Socks to declare

The Sunday Telegraph 31 October 1993Only those smelly socks to declare

The Sunday Telegraph 31 October 1993

When you uncover the rancid, travel-stained clothes in the bottom of your suitcase, you know you’re really home. The more there is, the better the trip is likely to have been, I find, and much of the terror of a possible in-bound customs inspection lies in the thought of this stuff being laid out – item by item – by an unsmiling official wearing thick rubber gloves.

This unhygienic state of affairs is a result of two factors. First, if your itinerary isn’t planned around your laundry requirements, even the most helpful hotel often has to say no. Secondly, some financial provision (such as a second mortgage) has to be made to pay the bill.

As with telephone charges, the system is perverse: the more expensive the hotel, the higher the rates are likely to be. Thus there are many countries where it is actually cheaper to go out and buy new clothes than it is to have them washed.

Often the only possibility is to do it yourself, but this is the ultimate fag-end of the jet-set life. The bowls in hotel bathrooms are never large or deep enough, hunching over them after large dinners is a sure route to indigestion, and many times I have had to resort to treading my washing in the bath.

Drying is an even more challenging business. Hanging the stuff out of the window is rarely on. The alternative is a retractable line in the bathroom, usually positioned so that drips can fall both into the bath and onto the floor. The trick here is to remember to lock the stretched line. If this is omitted, the line droops and lowers your labouriously wrung clothes into a waiting bath.

Needless to say, anything more than a pair of socks hung here makes a shower a tricky business and a bath a sad one: in the Jade Emperor suite, ablutions are simply not meant to be conducted under a soggy string of three-quarters washed clothes.

As a rule nothing (except silk) hung here ever dries. The whole atmosphere of what is usually a small and humid room conspires against it. For some odd reason, the doorknob usually works reliably and even the toilet seat serves well on some occasions, but as space is limited and life is short, the small device marked ‘Hair Drying Only’ is invaluable.

Perversely, distance from deluxe hotels only makes laundry life easier. North American hand-dryers in public washrooms, for example, beat hotel hair-dryers hands down. It is even possible to stretch socks safely over their nozzles.

For sheer practicality, the small laundrettes I’ve found in some Australian hostels and motels can’t be beaten. Japanese hotels can also be well set up, and aboard the QE2 the laundrette is said to be the best place to meet the best people.

But even with the ideal equipment (and conversation), detergent can cause problems. In China it is a nightmare. The last time I went there, it was impossible to buy a bag smaller than five kilogrammes.

Conversely in Indonesia, small packets of ‘Rinso’ are available on every street corner. Equipped with one of these and a large plastic bucket (of which there is at least three, I reckon, for every one of the 180 million population) washing clothes becomes great fun.

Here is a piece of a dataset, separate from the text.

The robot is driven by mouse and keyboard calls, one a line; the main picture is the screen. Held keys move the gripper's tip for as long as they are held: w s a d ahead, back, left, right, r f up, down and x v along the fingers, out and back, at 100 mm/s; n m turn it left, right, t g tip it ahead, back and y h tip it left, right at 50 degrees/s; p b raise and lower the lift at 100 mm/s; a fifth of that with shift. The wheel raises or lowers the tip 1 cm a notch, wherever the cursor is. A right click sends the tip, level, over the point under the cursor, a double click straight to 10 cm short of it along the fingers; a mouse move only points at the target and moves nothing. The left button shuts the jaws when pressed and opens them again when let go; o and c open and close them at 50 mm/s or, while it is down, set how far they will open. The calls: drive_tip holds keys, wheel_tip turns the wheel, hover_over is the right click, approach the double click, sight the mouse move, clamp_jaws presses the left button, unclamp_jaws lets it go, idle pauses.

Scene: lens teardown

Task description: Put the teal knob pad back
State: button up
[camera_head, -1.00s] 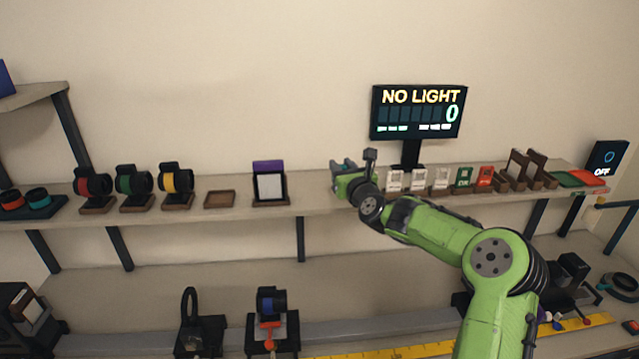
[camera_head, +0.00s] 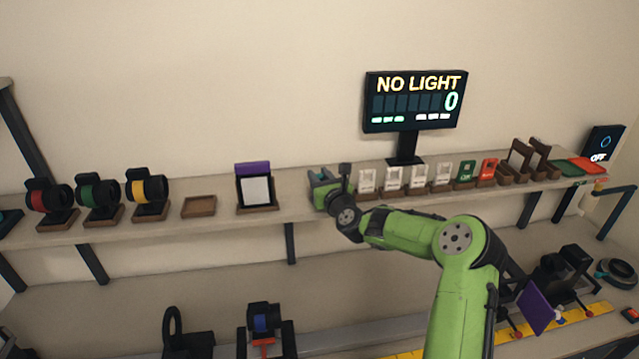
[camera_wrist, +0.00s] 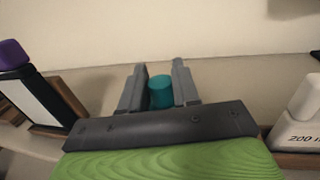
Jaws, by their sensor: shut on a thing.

The secret is the Indonesian bathroom, a half-tiled room with a drain in the floor and a tap at knee-height. The procedure is simple. First, strip off and place soap powder, clothes and water in the bucket. Secondly, splash vigorously until the bucket is empty and the floor awash. Finally, refill and empty the bucket until it becomes obvious that the drain can’t cope.

This leaves the bathroom clean as well as the clothes and a well-deserved snooze can then be enjoyed whilst a fierce tropical sun dries T-shirts and shorts in minutes rather than hours.

Switzerland too can be a joy. The tap water is better than the stuff most people buy in bottles and every village has an echoing communal laundrette. The machines are built to last for centuries and there is usually a bench in a sunny spot nearby to sit upon and wait.

Along with a clock and a fire extinguisher, there is always a list of laundrette rules on show, as formally passed by the municipality. These concern not just the cleaning of filters and the chalking of times and names on a small blackboard, but stress that it is an offence to use any coin that is not clean and dry.

Suddenly cleanliness assumes a moral dimension and the soul soars with such civilly washed threads. Once, trapped on a luxurious cruise ship with no laundry facilities, I realized that it is a mistake not leave home with clean clothes. But bound for Switzerland, I take my dirty washing with me.